2. A first example

In this section, a simple optimal control problem will be solved. Consider the optimal control problem for the Van der Pol oscillator model:

optimization VDP_Opt (objective = cost(finalTime),
                      startTime = 0,
                      finalTime = 20)

  // The states
  Real x1(start=0,fixed=true);
  Real x2(start=1,fixed=true);

  // The control signal
  input Real u;

  Real cost(start=0,fixed=true);

equation
  der(x1) = (1 - x2^2) * x1 - x2 + u;
  der(x2) = x1;
  der(cost) = x1^2 + x2^2 + u^2;
constraint 
   u<=0.75;
end VDP_Opt;

Create a new file named VDP_Opt.mop and save it in you working directory. Notice that this model contains both the dynamic system to be optimized and the optimization specification. This is possible since Optimica is an extension of Modelica and thereby supports also Modelica constructs such as variable declarations and equations. In most cases, however, Modelica models are stored separately from the Optimica specifications.

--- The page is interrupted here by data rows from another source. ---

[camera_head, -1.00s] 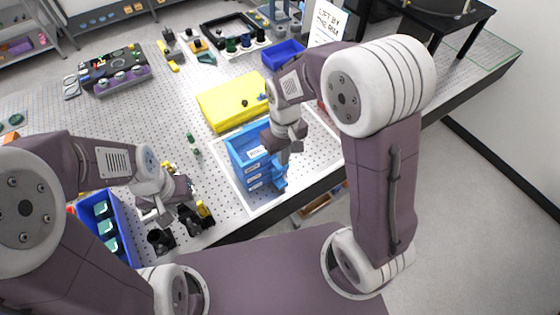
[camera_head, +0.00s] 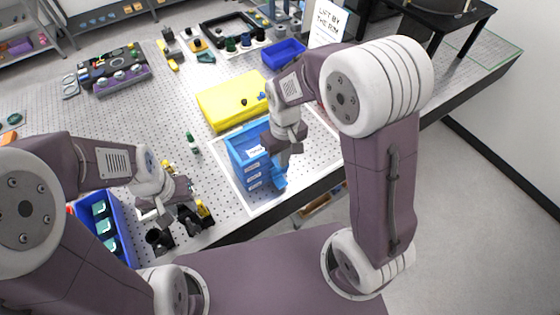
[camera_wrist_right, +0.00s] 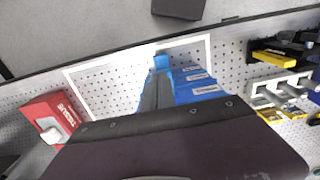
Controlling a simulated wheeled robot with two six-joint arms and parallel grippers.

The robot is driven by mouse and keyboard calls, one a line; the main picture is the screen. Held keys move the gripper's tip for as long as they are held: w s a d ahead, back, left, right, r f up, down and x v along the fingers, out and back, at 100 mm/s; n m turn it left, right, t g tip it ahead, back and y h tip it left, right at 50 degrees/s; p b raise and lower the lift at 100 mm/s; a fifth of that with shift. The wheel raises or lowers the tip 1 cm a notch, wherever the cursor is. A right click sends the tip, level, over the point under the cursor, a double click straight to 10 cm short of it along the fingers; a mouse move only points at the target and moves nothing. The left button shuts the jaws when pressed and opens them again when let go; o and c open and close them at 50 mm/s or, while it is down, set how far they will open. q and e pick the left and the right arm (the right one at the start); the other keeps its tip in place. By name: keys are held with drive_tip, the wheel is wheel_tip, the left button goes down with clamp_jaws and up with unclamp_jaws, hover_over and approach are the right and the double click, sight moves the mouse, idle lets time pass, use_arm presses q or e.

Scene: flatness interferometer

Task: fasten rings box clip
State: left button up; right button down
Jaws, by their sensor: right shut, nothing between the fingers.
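The blue rings box (camera_head: 240,150), with white labels on its front, stands inside a white outlined area near the table's front edge. It also shows in the right wrist view (camera_wrist_right: 197,84). A lighter blue piece, which looks like its clip (camera_head: 279,182), sticks out at the front right; it is also in the right wrist view (camera_wrist_right: 162,62). My right gripper (camera_head: 280,154) is shut and empty, close over the box's front right side. Whether it touches the clip is hidden. My left gripper (camera_head: 178,192) is low over the table left of the box; its fingers are unclear.
A yellow case (camera_head: 232,100) lies behind the rings box. A blue bin (camera_head: 127,232) with teal-topped items and black cups (camera_head: 160,239) are at the front left. A red box (camera_wrist_right: 50,112) lies beside the rings box. Perforated table at left centre is mostly free.

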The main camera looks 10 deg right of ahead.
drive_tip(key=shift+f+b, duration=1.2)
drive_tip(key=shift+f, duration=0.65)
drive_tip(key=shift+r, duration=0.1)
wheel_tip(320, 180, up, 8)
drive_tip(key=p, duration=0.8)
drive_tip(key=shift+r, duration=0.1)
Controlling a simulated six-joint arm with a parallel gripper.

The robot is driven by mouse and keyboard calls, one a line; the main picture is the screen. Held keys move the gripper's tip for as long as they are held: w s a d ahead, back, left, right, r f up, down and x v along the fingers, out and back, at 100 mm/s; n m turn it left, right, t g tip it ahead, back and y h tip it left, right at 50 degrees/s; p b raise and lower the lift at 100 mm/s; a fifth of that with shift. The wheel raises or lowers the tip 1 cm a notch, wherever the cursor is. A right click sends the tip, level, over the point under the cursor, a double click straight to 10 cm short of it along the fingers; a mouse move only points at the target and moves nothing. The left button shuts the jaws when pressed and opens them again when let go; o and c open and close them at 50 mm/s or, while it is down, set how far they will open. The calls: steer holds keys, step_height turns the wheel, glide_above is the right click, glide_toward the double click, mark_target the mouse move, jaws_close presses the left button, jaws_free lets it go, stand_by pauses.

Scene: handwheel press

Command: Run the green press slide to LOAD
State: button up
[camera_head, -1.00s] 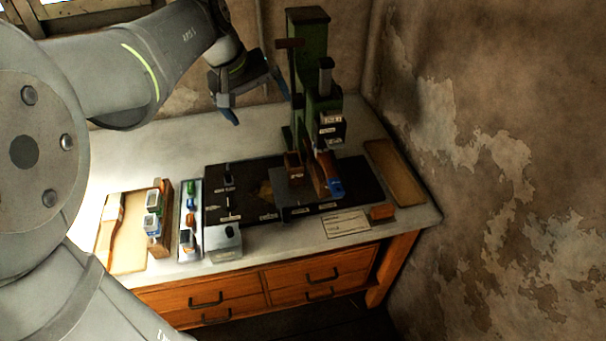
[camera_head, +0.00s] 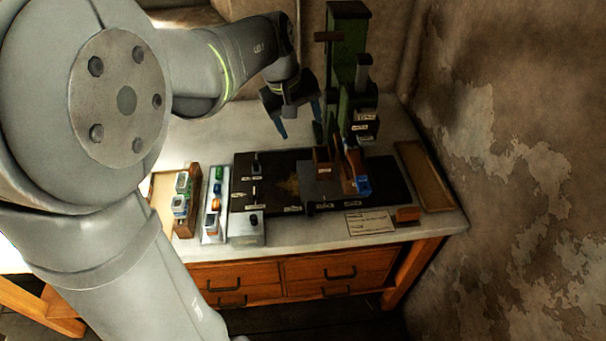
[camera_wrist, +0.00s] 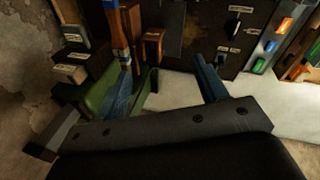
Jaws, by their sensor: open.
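The green press (camera_head: 341,62) stands at the back of the bench, with a dark crossbar (camera_head: 329,36) at its upper left. A grey plate (camera_head: 318,182) lies on the black base in front of it. A brown bar with a blue end (camera_head: 362,185) and a brown block (camera_head: 322,158) sit there; both show in the wrist view, the bar (camera_wrist: 118,34) and the block (camera_wrist: 154,46). Small labels are too blurred to read, so I cannot tell which marks LOAD. My gripper (camera_head: 300,119) is open and empty, left of the press column. In the wrist view its left finger overlaps green press metal (camera_wrist: 100,99); contact is unclear.
The black base (camera_head: 265,200) spans the bench middle. A light tray of coloured pieces (camera_head: 214,225), a wooden rack (camera_head: 186,222) and a grey box (camera_head: 248,233) stand left. A wooden tray (camera_head: 425,178) lies right by the peeling wall. The bench behind the base's left part is clear.

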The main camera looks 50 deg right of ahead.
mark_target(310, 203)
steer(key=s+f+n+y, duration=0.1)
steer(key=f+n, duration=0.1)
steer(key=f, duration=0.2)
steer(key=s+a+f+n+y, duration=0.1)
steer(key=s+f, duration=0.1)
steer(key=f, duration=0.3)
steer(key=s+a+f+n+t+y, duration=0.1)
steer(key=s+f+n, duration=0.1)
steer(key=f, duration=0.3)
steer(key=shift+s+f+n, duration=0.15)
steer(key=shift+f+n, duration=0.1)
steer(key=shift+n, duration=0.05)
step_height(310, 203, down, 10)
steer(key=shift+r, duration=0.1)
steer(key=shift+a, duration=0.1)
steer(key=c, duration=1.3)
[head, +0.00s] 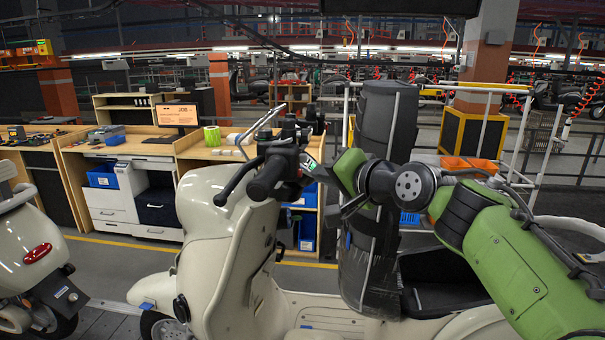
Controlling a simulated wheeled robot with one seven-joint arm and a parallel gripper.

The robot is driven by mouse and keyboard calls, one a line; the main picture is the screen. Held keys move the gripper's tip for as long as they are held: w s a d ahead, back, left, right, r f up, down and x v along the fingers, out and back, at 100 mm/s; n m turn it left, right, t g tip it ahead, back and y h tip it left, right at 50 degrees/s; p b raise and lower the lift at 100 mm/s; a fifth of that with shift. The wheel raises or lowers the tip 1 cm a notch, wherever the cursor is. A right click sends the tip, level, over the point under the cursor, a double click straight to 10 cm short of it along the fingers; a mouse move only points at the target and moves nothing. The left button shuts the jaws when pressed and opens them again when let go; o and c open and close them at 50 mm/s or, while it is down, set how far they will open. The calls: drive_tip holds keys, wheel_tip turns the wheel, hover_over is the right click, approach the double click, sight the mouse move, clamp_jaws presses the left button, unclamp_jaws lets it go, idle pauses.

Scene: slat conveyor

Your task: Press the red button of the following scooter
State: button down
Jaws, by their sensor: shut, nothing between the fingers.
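A cream scooter (215,235) stands on the slat conveyor (100,322), its front towards the left. Its dark handlebar (272,172) has a grip and levers, with a small switch block (306,166) at the right side. A tiny reddish spot shows there, too small to make out clearly as the red button. My gripper (322,174) reaches in from the right on my green arm, shut and empty. Its tip is close to the switch block; I cannot tell whether it touches. The wrist hides part of the area behind it.
Another cream scooter (18,255) with a red tail light stands ahead at the left edge. A tall dark padded column (385,125) stands behind my wrist. Wooden workbenches (115,165) with a monitor (177,115) and blue bins line the back. A yellow-edged pillar base (470,132) stands behind right.

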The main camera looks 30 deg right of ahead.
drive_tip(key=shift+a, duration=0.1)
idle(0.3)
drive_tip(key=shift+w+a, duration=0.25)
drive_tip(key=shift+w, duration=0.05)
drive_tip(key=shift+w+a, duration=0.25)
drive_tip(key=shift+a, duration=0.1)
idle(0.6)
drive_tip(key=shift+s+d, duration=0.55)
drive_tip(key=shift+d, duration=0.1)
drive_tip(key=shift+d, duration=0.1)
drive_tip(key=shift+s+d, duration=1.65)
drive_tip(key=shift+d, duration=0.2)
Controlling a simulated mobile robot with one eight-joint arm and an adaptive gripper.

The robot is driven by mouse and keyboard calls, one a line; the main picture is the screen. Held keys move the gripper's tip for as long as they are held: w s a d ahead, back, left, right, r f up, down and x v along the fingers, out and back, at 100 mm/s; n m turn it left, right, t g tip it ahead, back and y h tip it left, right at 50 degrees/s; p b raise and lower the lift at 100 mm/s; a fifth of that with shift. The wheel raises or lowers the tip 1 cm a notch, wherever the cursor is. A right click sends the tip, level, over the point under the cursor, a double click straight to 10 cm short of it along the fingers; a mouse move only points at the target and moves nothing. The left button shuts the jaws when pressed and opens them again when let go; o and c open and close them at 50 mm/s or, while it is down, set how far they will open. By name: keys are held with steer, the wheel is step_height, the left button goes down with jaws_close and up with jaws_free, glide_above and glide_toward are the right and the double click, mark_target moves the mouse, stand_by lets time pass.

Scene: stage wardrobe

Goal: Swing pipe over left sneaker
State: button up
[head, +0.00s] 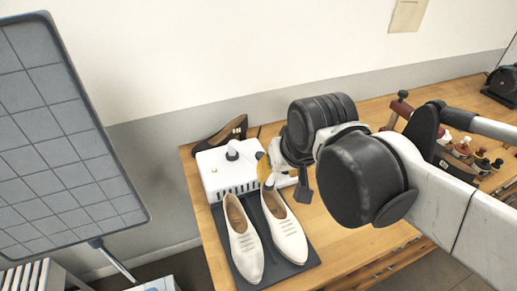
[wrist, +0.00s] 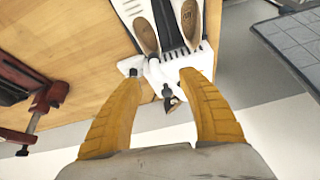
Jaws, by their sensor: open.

Next, create a Python script file and a write (or copy paste) the following commands:

# Import the function for transfering a model to CasADiInterface
from pyjmi import transfer_to_casadi_interface

# Import the plotting library
import matplotlib.pyplot as plt

Next, we transfer the model:

# Transfer the optimization problem to casadi
	op = transfer_to_casadi_interface("VDP_pack.VDP_Opt2", "VDP_Opt.mop")

The function transfer_to_casadi_interface invokes the CasADiInterface library to transfer the optimization problem and express it's components in terms of CasADi variables. This object represents the compiled model and is used to invoke the optimization algorithm:

res = op.optimize()

In this case, we use the default settings for the optimization algorithm. The result object can now be used to access the optimization result:

# Extract variable profiles
x1=res['x1']
x2=res['x2']
u=res['u']
t=res['time']

The variable trajectories are returned as numpy arrays and can be used for further analysis of the optimization result or for visualization:

plt.figure(1)
plt.clf()
plt.subplot(311)
plt.plot(t,x1)
plt.grid()
plt.ylabel('x1')

plt.subplot(312)
plt.plot(t,x2)
plt.grid()
plt.ylabel('x2')

plt.subplot(313)
plt.plot(t,u)
plt.grid()
plt.ylabel('u')
plt.xlabel('time')
plt.show()

You should now see the optimization result as shown in Figure 6.1, “Optimal profiles for the VDP oscillator”.

Figure 6.1. Optimal profiles for the VDP oscillator

Optimal profiles for the VDP oscillator

Optimal control and state profiles for the Van Der Pol optimal control problem.